2. From Rmarkdown to markdown

I use knitr only to create a markdown file.

Rscript -e 'knitr::knit("test.Rmd")'

This produces the file test.md. With that, knitr’s job is finished, we will not need it anymore.

3. Download reveal.js

I decided for reveal.js. It was easy to work with and adapt to my needs, it had elegant default themes, it has a low footprint and shortcuts. And it has the “2D” layout, meaning that sections (level one headers) are arranged horizontally, while slides within one section are arranged vertically. Pressing “Esc” in a presentation shows the slide overview:

reveal_example

Anyway, download reveal.js and unpack it in the same directory as test.md.

Making the presentation

Use pandoc to create the reveal.js presentation. Note that this is not the final command line; in the following points I will discuss the problems which will influence the final version.

pandoc -s -S -t revealjs --mathjax -o test.html test.md

4. MathJax

On slide 2, we have a bit of maths. The maths is written in a LaTeX-like notation, and there are many ways to turn it into an elegant mathematical equation on the final presentation. I have tried many options with pandoc, and found that only MathJax works properly and without a major hassle. This is why on the previous command line I used the option --mathjax.

However, if you run the above command line, you will notice that on “Slide 2”, the maths doesn’t work, despite using the ‘–mathjax’ option. It would work, though, if we put the file on a server. The reason is that pandoc puts the URL to MathJax in the form ‘src=”//cdn.mathjax…”‘. This assumes the context of how we opened the file. If we opened it from a server, using http or https, this would have worked. If we open it directly in a browser, it uses “file://cdn.mathjax…” which is obviously not on our file system.

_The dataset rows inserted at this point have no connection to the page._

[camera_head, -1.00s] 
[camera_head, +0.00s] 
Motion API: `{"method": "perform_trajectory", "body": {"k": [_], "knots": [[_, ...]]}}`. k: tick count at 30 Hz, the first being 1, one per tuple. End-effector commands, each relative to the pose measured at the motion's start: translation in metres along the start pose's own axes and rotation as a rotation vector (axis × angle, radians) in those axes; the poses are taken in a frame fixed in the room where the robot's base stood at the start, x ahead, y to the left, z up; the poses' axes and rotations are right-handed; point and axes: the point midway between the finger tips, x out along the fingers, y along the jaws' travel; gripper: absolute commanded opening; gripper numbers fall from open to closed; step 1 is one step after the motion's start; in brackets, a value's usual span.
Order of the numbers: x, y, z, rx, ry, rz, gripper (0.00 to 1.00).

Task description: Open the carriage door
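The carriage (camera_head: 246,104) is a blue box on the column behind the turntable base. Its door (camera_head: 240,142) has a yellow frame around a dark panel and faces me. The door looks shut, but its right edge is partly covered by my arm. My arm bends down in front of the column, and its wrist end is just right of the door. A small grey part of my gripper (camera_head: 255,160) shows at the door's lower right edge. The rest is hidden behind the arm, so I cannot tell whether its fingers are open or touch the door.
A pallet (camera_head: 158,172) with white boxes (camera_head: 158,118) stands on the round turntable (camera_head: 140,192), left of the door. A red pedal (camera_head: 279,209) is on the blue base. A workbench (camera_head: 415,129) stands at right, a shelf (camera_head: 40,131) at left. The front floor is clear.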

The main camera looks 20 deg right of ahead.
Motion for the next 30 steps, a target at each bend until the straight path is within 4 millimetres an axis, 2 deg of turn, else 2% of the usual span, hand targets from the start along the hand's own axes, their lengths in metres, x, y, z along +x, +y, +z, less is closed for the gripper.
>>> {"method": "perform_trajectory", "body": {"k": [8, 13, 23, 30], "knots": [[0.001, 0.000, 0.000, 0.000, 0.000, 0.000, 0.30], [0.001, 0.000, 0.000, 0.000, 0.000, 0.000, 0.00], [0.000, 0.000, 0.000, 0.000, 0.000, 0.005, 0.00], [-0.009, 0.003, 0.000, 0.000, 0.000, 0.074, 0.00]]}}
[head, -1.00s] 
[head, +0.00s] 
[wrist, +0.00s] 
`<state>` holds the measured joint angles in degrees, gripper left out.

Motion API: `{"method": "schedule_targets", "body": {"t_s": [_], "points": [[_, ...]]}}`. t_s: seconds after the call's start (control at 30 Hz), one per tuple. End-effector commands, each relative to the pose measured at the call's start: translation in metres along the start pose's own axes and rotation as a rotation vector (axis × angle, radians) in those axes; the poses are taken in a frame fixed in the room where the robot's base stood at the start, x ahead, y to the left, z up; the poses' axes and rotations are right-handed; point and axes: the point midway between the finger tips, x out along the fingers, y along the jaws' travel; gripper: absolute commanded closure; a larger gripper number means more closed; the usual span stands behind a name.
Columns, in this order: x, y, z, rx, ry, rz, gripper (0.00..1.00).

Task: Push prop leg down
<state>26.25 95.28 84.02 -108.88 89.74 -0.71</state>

We have two options.

4.1 External MathJax

Use the command line

pandoc -s -S -t revealjs --mathjax="http://cdn.mathjax.org/mathjax/latest/MathJax.js?config=TeX-AMS-MML_HTMLorMML" -o test.html test.md

This works unless we have no Internet access, for example because we show our presentation in another institute, where our laptop cannot connect to the Internet, because then we are screwed.

4.2 Local MathJax

Alternatively, you can download the whole MathJax:

wget https://github.com/mathjax/MathJax/archive/v2.5-latest.zip
unzip v2.5-latest.zip
mv MathJax-2.5-latest/ MathJax

and specify the local installation with the following command line:

pandoc -s -S -t revealjs --mathjax="MathJax/MathJax.js?config=TeX-AMS-MML_HTMLorMML" -o test.html test.md

This works, but our presentation has suddenly over 170 megabytes. Which sucks.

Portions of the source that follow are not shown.